Fondateur et président honoraire de Rêve géorgien, l’oligarque Bidzina Ivanichvili, qui dirige le pays dans l’ombre, a récemment tombé le masque, tournant le dos aux Occidentaux pour mieux embrasser le modèle auquel il doit tant après avoir notamment amassé sa fortune, 4,9 milliards de dollars (4,5 milliards d’euros) – soit la moitié du produit intérieur brut actuel de la Géorgie (7,7 milliards de dollars en 2023) –, en Russie dans la décennie 1990-2000. Depuis 2012, ses actifs russes ont certes été vendus et il s’est tourné quelques années plus tard vers la France, qui lui a accordé la nationalité et la Légion d’honneur, mais l’essentiel de ses contacts d’affaires est resté en Russie, où il a passé les trois quarts de sa vie d’adulte.

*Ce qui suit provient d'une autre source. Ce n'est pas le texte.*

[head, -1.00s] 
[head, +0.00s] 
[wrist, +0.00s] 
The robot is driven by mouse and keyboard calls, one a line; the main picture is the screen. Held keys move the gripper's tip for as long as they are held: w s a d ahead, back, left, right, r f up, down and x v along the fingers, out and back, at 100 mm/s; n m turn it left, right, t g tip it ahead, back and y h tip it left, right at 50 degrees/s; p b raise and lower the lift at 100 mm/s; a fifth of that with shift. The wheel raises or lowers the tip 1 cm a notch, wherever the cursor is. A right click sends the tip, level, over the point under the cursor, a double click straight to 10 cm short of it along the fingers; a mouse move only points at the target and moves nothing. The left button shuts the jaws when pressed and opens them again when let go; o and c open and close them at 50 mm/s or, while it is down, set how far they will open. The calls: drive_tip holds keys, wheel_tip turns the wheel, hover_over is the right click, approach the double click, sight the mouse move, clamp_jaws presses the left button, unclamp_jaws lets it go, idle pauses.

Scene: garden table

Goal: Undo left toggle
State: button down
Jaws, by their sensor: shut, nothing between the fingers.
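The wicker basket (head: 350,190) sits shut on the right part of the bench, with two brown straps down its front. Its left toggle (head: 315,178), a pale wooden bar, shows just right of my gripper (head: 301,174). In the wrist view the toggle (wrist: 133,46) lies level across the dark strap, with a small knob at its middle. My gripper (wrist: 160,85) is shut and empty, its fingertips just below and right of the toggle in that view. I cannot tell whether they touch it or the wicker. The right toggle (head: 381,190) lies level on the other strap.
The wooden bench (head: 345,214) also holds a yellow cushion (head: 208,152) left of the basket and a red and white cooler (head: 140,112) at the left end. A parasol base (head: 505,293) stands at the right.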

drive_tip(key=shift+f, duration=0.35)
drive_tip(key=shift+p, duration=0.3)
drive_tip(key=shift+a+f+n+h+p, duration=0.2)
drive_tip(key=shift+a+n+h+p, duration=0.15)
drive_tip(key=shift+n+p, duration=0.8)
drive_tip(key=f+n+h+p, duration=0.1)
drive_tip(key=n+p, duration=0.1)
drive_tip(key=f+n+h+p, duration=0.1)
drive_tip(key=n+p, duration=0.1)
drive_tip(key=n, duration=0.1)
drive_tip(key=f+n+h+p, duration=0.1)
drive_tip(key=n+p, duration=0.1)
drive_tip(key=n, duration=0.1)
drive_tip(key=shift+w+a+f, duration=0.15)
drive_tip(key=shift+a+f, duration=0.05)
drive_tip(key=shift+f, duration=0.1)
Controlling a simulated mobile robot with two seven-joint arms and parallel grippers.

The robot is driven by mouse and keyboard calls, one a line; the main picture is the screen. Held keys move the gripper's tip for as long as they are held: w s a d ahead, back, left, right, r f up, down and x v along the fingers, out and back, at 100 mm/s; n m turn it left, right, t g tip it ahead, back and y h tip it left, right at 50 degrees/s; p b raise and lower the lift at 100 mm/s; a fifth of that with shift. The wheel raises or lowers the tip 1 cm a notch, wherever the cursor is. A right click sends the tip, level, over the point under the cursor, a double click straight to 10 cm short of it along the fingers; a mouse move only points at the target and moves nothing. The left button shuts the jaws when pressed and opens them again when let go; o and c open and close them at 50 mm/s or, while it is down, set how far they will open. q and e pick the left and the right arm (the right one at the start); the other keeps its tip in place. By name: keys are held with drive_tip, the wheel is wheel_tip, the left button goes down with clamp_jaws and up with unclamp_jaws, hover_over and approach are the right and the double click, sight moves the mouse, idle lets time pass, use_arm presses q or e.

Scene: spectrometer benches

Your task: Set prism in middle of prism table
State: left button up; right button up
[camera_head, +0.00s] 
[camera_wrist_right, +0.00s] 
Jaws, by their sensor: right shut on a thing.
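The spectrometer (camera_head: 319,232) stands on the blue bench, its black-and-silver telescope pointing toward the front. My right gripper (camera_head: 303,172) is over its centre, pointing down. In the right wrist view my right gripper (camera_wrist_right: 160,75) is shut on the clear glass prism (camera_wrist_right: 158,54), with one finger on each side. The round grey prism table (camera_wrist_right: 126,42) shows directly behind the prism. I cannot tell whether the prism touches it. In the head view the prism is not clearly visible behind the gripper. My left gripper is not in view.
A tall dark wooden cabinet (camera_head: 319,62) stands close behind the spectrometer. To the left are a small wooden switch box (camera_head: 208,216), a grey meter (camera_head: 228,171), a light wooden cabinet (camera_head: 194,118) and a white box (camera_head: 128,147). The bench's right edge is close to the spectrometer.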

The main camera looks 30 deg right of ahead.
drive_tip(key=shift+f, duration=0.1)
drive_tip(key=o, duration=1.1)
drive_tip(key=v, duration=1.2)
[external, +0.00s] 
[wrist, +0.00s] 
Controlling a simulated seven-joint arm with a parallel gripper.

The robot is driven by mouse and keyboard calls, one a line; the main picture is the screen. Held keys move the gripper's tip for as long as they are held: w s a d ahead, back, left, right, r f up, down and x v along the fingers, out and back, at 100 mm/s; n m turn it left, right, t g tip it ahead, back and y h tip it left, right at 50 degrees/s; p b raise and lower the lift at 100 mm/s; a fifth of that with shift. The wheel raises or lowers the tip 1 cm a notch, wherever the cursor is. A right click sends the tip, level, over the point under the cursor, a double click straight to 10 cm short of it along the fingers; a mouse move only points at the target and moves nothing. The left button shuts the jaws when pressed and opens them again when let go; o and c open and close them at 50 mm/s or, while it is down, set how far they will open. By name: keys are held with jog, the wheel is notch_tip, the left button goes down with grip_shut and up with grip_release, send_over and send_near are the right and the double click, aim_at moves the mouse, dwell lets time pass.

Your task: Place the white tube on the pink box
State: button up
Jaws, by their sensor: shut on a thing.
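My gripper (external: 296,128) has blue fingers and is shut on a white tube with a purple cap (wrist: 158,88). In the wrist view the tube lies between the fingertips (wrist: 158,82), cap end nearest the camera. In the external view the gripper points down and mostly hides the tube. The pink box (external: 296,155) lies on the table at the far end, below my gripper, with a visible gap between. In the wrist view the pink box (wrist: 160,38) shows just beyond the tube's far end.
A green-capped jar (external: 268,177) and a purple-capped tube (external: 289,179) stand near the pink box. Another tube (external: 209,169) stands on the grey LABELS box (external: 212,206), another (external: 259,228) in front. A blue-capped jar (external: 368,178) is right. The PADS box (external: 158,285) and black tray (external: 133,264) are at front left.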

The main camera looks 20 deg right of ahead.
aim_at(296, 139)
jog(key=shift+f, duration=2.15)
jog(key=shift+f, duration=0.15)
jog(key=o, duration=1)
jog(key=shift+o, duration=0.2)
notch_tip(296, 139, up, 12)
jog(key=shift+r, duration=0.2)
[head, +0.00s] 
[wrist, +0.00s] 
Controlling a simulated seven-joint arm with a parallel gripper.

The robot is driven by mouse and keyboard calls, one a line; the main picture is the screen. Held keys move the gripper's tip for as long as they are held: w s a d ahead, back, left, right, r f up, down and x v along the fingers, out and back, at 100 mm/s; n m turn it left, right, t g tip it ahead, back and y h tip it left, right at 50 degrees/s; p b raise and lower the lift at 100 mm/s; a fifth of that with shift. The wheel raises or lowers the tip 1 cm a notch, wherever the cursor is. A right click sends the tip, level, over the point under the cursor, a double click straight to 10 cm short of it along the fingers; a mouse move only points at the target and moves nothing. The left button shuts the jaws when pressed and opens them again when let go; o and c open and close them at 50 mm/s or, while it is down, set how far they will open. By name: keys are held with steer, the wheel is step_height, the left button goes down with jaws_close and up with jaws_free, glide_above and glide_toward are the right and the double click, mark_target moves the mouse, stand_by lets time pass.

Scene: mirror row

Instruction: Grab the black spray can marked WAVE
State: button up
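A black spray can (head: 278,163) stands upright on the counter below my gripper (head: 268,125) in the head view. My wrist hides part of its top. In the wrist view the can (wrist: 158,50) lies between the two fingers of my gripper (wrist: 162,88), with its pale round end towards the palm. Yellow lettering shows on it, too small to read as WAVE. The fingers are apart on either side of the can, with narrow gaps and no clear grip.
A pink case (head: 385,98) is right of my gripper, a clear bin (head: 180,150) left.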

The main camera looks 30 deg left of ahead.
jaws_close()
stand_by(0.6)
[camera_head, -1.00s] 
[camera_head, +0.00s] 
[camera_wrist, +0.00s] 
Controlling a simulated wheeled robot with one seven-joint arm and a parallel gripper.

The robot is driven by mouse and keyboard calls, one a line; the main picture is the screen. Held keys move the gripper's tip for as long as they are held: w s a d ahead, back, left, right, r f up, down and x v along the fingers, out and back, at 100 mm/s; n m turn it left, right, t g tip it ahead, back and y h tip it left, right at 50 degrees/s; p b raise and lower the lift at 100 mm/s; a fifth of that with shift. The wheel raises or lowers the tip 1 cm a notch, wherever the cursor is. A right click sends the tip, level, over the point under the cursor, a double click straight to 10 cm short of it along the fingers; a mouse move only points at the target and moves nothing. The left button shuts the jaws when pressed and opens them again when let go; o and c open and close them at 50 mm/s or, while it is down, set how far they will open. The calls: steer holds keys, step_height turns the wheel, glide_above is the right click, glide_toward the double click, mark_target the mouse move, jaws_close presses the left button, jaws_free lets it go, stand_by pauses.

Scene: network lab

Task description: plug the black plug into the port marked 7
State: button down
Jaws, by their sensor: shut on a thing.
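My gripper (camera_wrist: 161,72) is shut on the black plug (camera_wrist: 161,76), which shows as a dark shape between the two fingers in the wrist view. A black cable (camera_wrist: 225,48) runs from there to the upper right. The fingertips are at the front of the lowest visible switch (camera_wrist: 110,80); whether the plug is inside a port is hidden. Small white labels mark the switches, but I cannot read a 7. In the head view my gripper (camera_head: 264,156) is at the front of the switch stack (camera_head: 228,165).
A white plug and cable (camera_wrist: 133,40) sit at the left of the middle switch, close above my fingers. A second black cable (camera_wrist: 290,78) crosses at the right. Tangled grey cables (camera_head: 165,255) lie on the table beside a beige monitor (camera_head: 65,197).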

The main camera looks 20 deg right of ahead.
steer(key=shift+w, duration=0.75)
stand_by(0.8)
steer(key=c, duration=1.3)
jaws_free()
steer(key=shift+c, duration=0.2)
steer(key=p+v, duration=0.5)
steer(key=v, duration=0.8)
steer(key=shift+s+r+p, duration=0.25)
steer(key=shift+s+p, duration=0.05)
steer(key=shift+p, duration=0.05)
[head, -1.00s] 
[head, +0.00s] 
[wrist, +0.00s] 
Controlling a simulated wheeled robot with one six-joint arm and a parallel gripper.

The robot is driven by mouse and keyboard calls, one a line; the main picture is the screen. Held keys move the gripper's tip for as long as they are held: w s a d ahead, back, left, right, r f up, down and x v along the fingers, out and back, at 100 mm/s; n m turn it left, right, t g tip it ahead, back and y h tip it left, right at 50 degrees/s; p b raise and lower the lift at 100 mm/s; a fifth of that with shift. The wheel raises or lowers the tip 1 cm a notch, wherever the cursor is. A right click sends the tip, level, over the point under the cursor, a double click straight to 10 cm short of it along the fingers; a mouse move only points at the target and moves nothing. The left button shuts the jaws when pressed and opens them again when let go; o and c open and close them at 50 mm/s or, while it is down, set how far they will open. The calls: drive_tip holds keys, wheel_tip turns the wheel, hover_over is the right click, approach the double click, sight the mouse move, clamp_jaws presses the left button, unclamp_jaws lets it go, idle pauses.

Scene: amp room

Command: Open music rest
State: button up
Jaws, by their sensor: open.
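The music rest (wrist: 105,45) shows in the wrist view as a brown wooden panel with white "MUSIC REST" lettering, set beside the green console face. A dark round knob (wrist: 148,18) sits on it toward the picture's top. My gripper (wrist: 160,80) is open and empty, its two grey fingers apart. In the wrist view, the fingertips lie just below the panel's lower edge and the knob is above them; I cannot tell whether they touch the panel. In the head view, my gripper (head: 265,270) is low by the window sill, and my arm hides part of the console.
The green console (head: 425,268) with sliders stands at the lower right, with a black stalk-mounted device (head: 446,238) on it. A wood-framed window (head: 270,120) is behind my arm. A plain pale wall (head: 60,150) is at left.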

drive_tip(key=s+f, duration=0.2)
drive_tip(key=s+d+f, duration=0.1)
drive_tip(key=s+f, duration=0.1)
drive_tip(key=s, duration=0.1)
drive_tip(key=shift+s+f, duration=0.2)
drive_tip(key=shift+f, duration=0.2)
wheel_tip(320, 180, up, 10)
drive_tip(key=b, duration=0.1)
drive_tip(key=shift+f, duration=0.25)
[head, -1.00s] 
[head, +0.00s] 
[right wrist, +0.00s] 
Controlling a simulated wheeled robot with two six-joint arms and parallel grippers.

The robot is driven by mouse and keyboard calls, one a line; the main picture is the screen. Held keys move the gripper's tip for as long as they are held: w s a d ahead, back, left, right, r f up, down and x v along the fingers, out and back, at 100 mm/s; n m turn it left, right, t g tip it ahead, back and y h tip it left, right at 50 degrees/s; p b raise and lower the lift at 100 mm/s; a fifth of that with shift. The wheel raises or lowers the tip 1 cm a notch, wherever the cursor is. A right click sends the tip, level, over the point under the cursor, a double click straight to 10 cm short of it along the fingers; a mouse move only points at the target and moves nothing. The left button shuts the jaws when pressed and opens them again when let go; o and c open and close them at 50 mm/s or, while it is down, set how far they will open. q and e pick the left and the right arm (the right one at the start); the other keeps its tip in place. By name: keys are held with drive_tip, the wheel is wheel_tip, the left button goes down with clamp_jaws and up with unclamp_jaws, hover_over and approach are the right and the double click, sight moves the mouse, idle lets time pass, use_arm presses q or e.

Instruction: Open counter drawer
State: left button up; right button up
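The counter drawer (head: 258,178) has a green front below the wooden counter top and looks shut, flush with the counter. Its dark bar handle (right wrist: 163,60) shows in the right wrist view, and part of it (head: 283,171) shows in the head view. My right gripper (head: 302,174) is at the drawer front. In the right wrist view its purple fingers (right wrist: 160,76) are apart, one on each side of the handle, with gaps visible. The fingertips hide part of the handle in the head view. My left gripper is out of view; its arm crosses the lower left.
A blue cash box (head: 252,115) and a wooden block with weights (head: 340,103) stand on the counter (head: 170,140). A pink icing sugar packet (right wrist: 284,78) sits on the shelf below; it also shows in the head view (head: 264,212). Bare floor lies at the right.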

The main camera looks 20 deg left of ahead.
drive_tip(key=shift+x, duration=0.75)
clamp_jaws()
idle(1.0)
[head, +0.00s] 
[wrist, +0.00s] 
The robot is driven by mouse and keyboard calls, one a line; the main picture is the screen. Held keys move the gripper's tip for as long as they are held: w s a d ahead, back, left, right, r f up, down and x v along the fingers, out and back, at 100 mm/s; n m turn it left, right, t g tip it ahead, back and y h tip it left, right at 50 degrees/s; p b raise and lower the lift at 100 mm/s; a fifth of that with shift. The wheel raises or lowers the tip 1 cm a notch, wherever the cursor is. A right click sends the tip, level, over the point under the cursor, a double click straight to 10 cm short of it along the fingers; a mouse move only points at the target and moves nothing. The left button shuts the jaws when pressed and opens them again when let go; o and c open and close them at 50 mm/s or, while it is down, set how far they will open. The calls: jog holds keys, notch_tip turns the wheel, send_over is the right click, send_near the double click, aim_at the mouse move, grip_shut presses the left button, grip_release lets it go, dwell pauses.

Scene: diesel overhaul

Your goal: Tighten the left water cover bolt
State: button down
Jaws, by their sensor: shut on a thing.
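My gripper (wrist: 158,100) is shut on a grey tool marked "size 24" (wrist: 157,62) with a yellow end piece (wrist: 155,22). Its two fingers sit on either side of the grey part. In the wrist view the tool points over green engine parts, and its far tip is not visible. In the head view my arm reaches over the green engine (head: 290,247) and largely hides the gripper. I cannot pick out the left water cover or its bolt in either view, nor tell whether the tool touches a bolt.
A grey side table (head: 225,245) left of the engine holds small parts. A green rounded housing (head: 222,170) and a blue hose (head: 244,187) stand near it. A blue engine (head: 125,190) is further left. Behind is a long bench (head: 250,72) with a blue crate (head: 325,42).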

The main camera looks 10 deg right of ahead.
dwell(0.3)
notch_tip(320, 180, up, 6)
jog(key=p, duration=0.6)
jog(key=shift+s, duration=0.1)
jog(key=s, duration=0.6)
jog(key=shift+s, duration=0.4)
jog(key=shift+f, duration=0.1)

Son tournant prorusse a fait réagir Mme Zourabichvili, qui n’a pas le pouvoir de le contrer, les fonctions de la présidente étant largement honorifiques. Son veto sera d’ailleurs aisément surmonté, mardi, lorsque le Parlement réuni en séance plénière, dominé par Rêve géorgien, votera une nouvelle fois en faveur de la loi. Il lui reste quand même un atout de taille, sa « libre parole », dont elle use avec brio en cette période d’incertitude sur l’orientation de la politique étrangère du pays.

L’ultime recours des Géorgiens pro-européens

« L’ombre de la Russie plane sur la Géorgie », a-t-elle averti, dimanche, se disant affligée de « devoir rappeler à certaines personnes qui est l’ennemi et qui est l’ami ». A ses yeux, une seule orientation est possible, celle du « rapprochement avec l’Europe et les Etats unis ». Un rapprochement confirmé en décembre 2023, lorsque l’Union européenne (UE) a donné le statut de candidat à Tbilissi mais que la loi sur « l’influence étrangère », condamnée par Bruxelles, Washington et par les experts de la Commission de Venise – un organe consultatif du Conseil de l’Europe – , risque de compromettre. « Ceux qui sabotent cette voie piétinent l’avenir pacifique et libre de notre pays », a-t-elle déclaré, tandis que, debout à ses côtés sur la tribune, le premier ministre, Irakli Kobakhidze, rongeait son frein.